### Task details
Search the records for "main" and copy each line that holds it.

### Given information

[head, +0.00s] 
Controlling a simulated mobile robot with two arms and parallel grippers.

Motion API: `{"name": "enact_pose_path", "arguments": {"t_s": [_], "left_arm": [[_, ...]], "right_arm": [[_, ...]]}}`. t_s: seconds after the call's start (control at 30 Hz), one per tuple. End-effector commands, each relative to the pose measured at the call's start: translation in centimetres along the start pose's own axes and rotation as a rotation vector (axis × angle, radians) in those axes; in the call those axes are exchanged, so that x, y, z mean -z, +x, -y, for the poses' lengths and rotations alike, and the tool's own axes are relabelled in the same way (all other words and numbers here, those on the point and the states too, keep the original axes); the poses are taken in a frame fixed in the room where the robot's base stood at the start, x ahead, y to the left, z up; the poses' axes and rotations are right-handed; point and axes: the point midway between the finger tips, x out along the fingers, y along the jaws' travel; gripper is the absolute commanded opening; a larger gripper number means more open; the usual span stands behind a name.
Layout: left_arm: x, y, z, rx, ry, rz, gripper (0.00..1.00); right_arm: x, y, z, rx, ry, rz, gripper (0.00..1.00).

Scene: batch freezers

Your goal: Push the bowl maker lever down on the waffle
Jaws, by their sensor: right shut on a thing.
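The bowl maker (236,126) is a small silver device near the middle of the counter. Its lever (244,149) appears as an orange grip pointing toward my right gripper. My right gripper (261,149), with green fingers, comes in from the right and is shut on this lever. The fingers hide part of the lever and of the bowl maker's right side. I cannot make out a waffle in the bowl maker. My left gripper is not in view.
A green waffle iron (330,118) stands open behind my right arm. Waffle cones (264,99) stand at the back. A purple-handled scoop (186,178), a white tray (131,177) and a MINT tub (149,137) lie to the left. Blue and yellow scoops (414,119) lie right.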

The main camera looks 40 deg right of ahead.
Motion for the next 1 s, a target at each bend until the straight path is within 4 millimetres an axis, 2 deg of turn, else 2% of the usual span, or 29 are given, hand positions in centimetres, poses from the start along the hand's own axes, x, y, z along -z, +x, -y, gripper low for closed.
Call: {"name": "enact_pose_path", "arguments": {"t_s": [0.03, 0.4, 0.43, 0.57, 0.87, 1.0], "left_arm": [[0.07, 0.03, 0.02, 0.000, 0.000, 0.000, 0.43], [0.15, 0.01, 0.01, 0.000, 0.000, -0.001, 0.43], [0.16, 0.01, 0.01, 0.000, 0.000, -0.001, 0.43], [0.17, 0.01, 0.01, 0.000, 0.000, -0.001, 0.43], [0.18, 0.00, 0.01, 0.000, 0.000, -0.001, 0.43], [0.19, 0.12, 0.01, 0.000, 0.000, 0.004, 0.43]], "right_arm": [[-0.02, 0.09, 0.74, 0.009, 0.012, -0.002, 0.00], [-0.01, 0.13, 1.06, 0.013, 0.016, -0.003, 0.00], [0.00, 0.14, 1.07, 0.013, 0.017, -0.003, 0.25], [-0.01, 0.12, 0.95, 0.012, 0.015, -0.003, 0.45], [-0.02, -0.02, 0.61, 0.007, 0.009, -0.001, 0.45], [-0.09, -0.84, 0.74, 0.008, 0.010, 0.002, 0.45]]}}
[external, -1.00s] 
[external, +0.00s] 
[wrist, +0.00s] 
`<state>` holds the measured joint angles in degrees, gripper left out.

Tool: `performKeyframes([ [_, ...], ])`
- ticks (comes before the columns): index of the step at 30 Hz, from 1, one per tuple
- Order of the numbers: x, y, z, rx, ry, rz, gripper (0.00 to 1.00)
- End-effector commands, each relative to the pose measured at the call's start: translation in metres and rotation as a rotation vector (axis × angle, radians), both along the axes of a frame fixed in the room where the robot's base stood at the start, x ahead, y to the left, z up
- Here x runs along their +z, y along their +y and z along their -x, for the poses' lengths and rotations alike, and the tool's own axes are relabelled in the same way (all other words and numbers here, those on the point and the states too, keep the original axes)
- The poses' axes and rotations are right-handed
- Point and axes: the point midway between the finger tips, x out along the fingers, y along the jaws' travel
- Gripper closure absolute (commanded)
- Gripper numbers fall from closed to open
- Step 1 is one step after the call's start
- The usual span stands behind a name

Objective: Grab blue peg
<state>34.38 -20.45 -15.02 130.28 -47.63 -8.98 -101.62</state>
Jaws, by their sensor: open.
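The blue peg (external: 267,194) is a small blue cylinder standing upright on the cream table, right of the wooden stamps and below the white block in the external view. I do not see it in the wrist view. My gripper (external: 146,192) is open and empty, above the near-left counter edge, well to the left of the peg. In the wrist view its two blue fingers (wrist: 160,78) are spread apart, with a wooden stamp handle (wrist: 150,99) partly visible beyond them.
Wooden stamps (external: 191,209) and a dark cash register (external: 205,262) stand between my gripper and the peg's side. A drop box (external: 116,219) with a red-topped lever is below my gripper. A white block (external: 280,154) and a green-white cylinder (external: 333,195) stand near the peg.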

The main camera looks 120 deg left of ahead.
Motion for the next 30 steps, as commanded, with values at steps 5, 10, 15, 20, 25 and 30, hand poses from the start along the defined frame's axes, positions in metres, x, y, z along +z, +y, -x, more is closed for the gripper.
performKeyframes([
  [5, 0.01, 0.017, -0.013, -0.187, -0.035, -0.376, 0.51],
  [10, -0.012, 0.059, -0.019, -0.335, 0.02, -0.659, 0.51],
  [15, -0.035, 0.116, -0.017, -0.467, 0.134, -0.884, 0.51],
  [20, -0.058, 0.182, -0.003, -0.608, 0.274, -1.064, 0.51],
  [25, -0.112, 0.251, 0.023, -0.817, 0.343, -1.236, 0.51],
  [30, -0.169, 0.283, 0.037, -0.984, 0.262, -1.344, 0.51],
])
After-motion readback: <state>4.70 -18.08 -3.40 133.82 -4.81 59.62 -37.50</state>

### Correct response
The main camera looks 40 deg right of ahead.
The main camera looks 120 deg left of ahead.

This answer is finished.